Understanding the risks

The CCB’s campaign is part of a broader strategy. “We have to work on different fronts,” says De Bruycker. “To use an analogy, it’s not enough to equip a car with all kinds of safety equipment, you also have to teach the driver to drive sensibly.” That’s exactly what the CCB is aiming for. “Obviously, it’s important that companies strengthen the security of their IT infrastructure. But they also have to teach their employees to understand the potential risks they’re dealing with.”

In order to improve the security of our infrastructure, we have to focus on innovation, according to the CCB. “We need to develop more expertise, via colleges, universities, and other institutions. I also see an important role for certification so that we can assess which requirements a particular infrastructure meets or doesn’t meet.” But it is just as important to provide targeted support to IT users.

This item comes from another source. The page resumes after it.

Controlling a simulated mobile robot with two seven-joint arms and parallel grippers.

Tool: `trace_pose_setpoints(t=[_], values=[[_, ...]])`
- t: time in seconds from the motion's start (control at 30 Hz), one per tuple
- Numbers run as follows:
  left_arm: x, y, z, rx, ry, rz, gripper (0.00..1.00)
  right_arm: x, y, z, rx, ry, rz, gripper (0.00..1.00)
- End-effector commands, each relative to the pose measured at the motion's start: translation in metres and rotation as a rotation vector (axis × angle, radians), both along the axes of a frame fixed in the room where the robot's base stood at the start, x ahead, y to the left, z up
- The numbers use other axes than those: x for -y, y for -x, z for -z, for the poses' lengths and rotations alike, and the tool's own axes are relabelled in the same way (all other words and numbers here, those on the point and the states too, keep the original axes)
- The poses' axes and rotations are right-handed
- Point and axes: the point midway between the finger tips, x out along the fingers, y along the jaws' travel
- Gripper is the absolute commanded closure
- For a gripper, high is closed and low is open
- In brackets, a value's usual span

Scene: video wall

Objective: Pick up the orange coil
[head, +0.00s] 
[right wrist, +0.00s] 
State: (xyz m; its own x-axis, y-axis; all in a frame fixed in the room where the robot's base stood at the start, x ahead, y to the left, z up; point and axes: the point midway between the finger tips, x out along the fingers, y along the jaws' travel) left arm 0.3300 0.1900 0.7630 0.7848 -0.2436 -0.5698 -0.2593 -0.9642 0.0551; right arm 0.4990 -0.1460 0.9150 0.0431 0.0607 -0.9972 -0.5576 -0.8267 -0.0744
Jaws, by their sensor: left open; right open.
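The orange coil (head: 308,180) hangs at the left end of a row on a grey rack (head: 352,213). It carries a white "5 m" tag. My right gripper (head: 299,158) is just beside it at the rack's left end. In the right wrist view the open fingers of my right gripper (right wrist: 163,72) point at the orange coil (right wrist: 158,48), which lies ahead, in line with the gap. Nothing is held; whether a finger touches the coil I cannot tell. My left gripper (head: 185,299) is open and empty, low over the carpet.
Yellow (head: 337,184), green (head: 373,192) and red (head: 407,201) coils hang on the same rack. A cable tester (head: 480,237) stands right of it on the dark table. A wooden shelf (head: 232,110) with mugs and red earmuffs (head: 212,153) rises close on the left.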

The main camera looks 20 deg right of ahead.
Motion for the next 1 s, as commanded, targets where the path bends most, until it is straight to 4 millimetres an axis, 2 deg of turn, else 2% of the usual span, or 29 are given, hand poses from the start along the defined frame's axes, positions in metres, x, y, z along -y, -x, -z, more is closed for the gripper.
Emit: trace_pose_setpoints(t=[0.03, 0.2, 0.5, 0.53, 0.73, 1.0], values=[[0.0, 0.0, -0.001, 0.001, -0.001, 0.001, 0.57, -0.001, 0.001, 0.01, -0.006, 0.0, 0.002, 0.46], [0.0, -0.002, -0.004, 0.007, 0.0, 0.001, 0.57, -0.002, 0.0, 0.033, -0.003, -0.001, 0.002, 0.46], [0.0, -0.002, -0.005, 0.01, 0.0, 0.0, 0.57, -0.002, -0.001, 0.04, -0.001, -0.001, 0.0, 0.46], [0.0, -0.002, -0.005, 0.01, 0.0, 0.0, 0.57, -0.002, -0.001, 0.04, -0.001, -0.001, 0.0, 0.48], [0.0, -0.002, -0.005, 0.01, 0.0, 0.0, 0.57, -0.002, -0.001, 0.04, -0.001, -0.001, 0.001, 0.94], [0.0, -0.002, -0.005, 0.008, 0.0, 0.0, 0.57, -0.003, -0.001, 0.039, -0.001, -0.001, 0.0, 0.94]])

“We do this not only via awareness campaigns,” says De Bruycker, “but also through the best-practice standards we share with companies. In that context, the CCB is also an active member of the Cyber Security Coalition.”

The security of the IoT deserves more attention. We are still seeing a lot of connected devices that don’t receive automatic security updates.

Spear warning

The CCB also wants to focus more on direct action. “Take, for example, a spear warning. This is a very targeted warning for a person or a company, as opposed to spear phishing, which is a very targeted attack.” It turns out that people are much more likely to respond to a direct message than a general warning. The CCB is testing a new version of the Safeonweb app so that companies will receive highly targeted warnings about possible risks that apply specifically to their infrastructure.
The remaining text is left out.